**PROVIDED DATA**
○ ○ ○ ○ ○
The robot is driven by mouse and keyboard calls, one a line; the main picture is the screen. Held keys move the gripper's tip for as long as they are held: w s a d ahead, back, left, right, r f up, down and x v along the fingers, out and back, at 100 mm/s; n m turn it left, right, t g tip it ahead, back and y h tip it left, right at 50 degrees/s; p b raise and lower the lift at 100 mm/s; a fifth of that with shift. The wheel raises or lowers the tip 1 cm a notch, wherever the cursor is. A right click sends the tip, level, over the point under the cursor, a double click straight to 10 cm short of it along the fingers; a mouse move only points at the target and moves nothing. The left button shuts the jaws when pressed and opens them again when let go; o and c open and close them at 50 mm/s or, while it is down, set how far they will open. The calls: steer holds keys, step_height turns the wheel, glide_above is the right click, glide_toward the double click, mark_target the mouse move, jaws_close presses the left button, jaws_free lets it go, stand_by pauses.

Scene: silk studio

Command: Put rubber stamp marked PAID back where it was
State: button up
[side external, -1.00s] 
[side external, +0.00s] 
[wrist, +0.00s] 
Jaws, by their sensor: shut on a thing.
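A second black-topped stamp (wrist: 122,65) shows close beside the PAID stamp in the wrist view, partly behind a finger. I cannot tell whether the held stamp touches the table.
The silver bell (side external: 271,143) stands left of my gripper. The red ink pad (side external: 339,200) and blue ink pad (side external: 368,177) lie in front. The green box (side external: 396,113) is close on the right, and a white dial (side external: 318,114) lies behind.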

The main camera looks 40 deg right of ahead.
○ ○ ○ ○ ○
**WRITTEN REQUEST**
Only a number is wanted: how many lines contain the word "main"?

**RESULT OF THIS TASK**
2